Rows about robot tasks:
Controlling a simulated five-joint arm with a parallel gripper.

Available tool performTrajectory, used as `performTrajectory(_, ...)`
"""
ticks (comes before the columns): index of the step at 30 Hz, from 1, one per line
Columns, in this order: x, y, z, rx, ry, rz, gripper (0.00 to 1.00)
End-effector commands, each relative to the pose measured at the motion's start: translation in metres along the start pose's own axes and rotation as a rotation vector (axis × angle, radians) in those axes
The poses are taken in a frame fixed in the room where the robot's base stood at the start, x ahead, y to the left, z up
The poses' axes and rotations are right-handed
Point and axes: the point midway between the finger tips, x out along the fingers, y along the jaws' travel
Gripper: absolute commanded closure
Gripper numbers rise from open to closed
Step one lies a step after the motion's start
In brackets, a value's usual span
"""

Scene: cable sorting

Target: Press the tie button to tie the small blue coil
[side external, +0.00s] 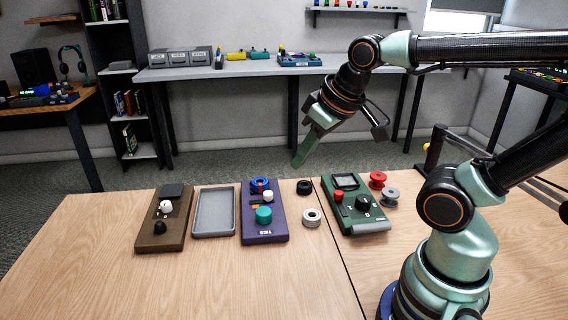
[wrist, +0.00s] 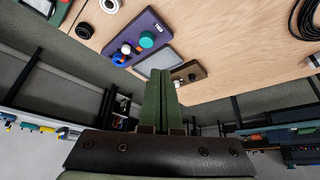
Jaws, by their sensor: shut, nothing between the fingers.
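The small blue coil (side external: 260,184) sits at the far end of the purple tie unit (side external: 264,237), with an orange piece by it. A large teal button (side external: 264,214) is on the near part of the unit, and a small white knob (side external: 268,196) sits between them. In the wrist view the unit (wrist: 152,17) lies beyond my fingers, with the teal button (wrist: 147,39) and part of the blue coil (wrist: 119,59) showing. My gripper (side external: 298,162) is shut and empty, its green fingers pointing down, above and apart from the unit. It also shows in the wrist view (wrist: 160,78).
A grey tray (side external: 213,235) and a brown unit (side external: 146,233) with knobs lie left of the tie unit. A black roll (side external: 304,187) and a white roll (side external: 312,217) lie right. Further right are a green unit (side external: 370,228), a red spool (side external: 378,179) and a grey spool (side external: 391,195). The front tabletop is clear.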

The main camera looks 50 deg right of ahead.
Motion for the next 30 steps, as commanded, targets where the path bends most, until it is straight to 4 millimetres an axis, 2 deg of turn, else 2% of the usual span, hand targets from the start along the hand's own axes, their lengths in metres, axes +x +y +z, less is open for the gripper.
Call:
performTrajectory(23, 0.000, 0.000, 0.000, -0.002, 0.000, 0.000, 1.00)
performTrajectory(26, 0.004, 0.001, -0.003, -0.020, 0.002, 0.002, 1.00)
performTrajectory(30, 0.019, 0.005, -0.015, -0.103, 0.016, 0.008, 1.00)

--

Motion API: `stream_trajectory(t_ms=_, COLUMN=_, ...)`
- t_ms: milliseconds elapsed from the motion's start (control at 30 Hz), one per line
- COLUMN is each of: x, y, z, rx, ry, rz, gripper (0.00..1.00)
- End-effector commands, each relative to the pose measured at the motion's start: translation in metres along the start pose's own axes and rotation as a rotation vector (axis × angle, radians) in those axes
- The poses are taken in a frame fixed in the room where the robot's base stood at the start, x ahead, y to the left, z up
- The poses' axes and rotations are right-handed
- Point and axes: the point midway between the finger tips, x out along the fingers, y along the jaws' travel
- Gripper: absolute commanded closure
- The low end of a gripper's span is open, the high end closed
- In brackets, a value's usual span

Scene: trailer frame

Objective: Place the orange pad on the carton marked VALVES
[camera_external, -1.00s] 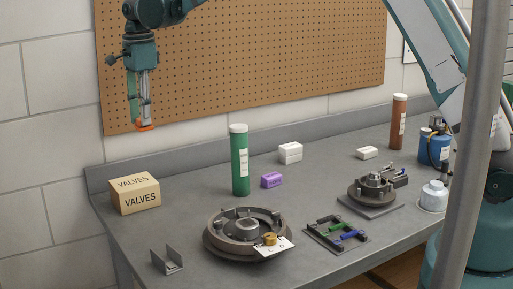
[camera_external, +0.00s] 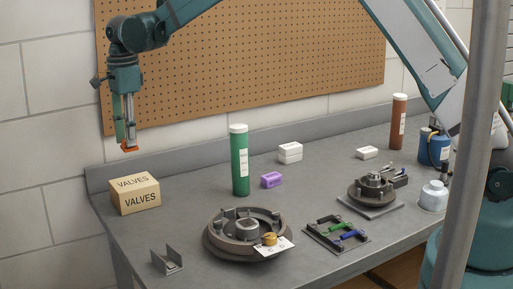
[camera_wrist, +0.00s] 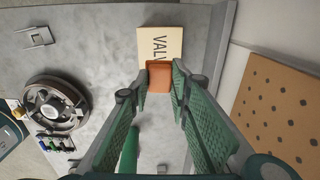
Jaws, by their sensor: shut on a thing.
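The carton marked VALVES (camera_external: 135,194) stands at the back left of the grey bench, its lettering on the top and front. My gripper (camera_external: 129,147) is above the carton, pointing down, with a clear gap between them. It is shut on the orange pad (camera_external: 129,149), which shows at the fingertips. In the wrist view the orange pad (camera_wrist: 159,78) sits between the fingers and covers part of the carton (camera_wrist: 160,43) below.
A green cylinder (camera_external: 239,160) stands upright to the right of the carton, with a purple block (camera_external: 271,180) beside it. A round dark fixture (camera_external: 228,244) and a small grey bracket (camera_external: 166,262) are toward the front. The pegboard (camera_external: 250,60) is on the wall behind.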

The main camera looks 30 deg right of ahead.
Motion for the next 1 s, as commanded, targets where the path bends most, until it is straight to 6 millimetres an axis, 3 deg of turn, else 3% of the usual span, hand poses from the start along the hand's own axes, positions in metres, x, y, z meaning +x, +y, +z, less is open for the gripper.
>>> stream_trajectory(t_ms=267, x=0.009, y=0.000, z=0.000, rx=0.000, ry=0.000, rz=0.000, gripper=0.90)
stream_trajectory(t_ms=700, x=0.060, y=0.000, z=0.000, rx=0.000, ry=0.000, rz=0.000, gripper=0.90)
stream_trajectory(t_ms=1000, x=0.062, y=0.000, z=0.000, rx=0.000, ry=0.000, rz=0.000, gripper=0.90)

Requirements: Gather each line of the records holding the string "axis".

Worked solution:
End-effector commands, each relative to the pose measured at the motion's start: translation in metres along the start pose's own axes and rotation as a rotation vector (axis × angle, radians) in those axes
Motion for the next 30 steps, as commanded, targets where the path bends most, until it is straight to 4 millimetres an axis, 2 deg of turn, else 2% of the usual span, hand targets from the start along the hand's own axes, their lengths in metres, axes +x +y +z, less is open for the gripper.
- End-effector commands, each relative to the pose measured at the motion's start: translation in metres along the start pose's own axes and rotation as a rotation vector (axis × angle, radians) in those axes
Motion for the next 1 s, as commanded, targets where the path bends most, until it is straight to 6 millimetres an axis, 3 deg of turn, else 3% of the usual span, hand poses from the start along the hand's own axes, positions in metres, x, y, z meaning +x, +y, +z, less is open for the gripper.

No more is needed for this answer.